So I’m starting off my summer working for the National Center for State Courts, International Programs Division, in Arlington, VA. I’m settled into an apartment in Courthouse, just about a ten minute walk from the office. My biggest concern in moving up here was my dog, a puggle named Moxie, but there are tons of great places to wander around on our long walks, so I’m happy for that. It’s also just nice being back—I’m from northern Virginia and worked here several years before attending law school—so I’ll get to catch up with some old friends, and of course get to eat some fabulous food before I head back to Williamsburg this fall.
Tim, the attorney in charge of interns—myself and another woman, Sarah—has been great in letting us know what we’re going to be doing for the summer, including work on legal research, project management/federal contracting issues, and corporate counsel-type functions. He’s designed weekly discussions between the interns and other attorneys in the office on various rule of law issues and practical considerations for working in the field, so we’ll definitely get a well-rounded picture of what working in this sector is like, even in such a short period.
We’ve already gotten several assignments from Tim and others in the office – some are focused on project management requirements for specific countries, like Serbia, where others are helping to standardize policies and procedures in-house across all programs.
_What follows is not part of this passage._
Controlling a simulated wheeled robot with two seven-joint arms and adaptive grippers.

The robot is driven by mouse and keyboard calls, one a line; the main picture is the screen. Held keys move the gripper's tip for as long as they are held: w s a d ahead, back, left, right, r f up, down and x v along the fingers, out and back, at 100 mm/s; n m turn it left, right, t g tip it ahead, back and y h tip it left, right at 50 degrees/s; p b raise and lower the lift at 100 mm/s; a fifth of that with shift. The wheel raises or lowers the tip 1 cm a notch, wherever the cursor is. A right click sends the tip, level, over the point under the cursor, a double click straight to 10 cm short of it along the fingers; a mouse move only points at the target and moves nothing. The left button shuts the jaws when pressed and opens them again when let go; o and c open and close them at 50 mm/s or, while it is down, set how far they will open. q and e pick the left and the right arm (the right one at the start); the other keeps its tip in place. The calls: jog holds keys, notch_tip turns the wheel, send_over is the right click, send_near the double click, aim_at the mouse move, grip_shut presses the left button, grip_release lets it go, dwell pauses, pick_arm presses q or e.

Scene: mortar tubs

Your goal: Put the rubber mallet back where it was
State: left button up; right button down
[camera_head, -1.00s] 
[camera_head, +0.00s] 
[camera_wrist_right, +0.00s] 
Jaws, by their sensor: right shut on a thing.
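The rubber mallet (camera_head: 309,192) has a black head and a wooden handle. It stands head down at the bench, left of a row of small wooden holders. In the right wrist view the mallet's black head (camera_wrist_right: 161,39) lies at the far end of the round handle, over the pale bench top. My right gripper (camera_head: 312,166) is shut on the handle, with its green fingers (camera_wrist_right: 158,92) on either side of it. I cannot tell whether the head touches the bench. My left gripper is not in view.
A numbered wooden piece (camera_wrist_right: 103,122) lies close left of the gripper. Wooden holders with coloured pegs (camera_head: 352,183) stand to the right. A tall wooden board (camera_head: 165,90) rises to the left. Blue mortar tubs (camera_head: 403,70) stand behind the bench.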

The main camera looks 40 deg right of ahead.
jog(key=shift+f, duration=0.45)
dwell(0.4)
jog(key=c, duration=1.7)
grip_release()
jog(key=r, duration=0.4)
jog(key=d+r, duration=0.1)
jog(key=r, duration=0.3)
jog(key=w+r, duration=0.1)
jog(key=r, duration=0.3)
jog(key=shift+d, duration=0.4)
It’s a good introduction to working in a small office on legal issues, where everybody has a little bit of everything to complete. The staff has been quite engaging so I anticipate some interesting tasks in the weeks ahead!
The highlight of the week was definitely visiting the Supreme Court. Tim was generous enough to invite myself, Sarah, and another attorney to hear Justice Sotomayor speak about her recent book and answer questions during the annual Supreme Court Historical Society lecture. She was inspirational in sharing vignettes of her tireless work ethic. She gave tidbits of advice on her proactive mindset: she advised the audience to not only ask questions about how to go about changing an issue, but to always be taking action to lead and shape the necessary change. As for being a Justice, she explained her stress level is slightly different in rendering decisions now as opposed to her time on the 2nd Circuit, since there are (usually) reasonable opinions from reasonable judges made in lower courts. She highlighted that sitting on the court of last resort really nails home the adversarial nature of decisions and how because there is a winner, that by defintion a loser is also created, a fact not lost on her.
After the discussion, we got to tour the court as well – though I’m from the area, this is one place in DC I’ve never actually been, so it was really neat to wander through and especially to see in person how grand and ornate the courtroom really is.
This week I’ve started on a few projects, including compiling data on the foreign company registration procedures and relevant treaties/law underpinning those procedures in the areas NCSC is operating in, as well as updating some of the International Division policies and procedures handbook. More to come!